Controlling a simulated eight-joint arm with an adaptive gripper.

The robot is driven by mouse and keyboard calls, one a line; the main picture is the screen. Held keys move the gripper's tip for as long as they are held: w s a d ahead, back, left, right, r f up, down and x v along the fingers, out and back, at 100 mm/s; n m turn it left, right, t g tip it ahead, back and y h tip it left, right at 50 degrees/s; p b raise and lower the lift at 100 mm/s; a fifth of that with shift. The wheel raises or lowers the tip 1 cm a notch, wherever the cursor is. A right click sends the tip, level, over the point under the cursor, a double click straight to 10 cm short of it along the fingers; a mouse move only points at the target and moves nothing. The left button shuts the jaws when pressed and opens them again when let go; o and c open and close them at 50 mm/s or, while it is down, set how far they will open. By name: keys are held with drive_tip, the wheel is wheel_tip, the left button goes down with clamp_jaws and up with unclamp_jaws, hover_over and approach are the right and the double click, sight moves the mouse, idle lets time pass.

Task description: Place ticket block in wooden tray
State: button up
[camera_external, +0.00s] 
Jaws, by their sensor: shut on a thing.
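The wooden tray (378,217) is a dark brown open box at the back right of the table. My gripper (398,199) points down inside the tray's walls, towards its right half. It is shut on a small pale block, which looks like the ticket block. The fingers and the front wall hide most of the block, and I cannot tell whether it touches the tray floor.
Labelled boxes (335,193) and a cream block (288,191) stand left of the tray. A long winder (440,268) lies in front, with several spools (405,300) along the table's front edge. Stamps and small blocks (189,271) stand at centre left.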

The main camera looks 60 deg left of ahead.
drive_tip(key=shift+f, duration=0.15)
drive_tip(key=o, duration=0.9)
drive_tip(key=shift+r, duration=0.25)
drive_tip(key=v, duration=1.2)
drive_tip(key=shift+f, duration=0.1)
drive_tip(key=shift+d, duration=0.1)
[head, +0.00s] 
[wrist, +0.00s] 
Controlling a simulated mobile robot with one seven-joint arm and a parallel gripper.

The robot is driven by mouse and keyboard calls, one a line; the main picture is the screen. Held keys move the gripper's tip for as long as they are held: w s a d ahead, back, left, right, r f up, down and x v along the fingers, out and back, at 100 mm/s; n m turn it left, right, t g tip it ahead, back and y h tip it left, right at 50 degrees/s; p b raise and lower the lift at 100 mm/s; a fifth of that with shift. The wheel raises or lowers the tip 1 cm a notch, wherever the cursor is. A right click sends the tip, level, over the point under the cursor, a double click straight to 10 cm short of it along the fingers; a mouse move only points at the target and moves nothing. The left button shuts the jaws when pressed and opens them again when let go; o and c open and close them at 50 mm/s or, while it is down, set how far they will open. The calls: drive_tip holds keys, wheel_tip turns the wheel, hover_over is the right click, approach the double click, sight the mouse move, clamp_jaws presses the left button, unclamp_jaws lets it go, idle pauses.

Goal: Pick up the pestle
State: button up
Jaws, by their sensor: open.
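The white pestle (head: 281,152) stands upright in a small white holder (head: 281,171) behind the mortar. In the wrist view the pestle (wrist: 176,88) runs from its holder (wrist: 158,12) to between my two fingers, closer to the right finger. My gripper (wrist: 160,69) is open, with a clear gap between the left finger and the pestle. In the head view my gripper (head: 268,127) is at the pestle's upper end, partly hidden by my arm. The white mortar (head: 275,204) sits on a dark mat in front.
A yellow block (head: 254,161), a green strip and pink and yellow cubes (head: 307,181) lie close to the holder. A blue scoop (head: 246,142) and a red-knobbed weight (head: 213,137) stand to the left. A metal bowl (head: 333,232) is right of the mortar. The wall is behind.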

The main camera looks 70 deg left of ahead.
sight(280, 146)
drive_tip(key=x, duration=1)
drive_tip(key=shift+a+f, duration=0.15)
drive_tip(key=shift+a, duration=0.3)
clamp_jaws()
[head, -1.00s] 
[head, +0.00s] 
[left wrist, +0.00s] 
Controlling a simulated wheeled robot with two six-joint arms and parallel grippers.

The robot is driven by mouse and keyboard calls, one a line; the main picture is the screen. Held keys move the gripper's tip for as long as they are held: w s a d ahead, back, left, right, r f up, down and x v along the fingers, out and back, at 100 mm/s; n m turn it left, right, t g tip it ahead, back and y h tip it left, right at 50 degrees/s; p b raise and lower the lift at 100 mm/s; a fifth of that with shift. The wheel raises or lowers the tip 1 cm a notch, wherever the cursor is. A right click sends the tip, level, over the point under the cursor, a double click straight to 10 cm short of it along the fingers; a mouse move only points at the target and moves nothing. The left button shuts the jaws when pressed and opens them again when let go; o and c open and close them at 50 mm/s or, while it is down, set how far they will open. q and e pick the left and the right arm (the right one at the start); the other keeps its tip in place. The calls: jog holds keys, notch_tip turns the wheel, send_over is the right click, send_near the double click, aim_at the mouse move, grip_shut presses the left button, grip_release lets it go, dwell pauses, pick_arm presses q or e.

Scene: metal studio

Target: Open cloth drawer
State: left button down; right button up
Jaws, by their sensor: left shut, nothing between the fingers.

==============================

Exactly and exclusively, reproduce the lines that start at the line containing "Task description: Place" and end at the line containing "Controlling a simulated mobile", inclusive of both.

— Finished exercise —
Task description: Place ticket block in wooden tray
State: button up
[camera_external, +0.00s] 
Jaws, by their sensor: shut on a thing.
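The wooden tray (378,217) is a dark brown open box at the back right of the table. My gripper (398,199) points down inside the tray's walls, towards its right half. It is shut on a small pale block, which looks like the ticket block. The fingers and the front wall hide most of the block, and I cannot tell whether it touches the tray floor.
Labelled boxes (335,193) and a cream block (288,191) stand left of the tray. A long winder (440,268) lies in front, with several spools (405,300) along the table's front edge. Stamps and small blocks (189,271) stand at centre left.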

The main camera looks 60 deg left of ahead.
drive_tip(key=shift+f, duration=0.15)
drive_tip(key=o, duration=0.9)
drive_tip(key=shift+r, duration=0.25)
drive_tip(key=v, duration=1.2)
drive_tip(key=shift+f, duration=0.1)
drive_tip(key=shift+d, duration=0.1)
[head, +0.00s] 
[wrist, +0.00s] 
Controlling a simulated mobile robot with one seven-joint arm and a parallel gripper.

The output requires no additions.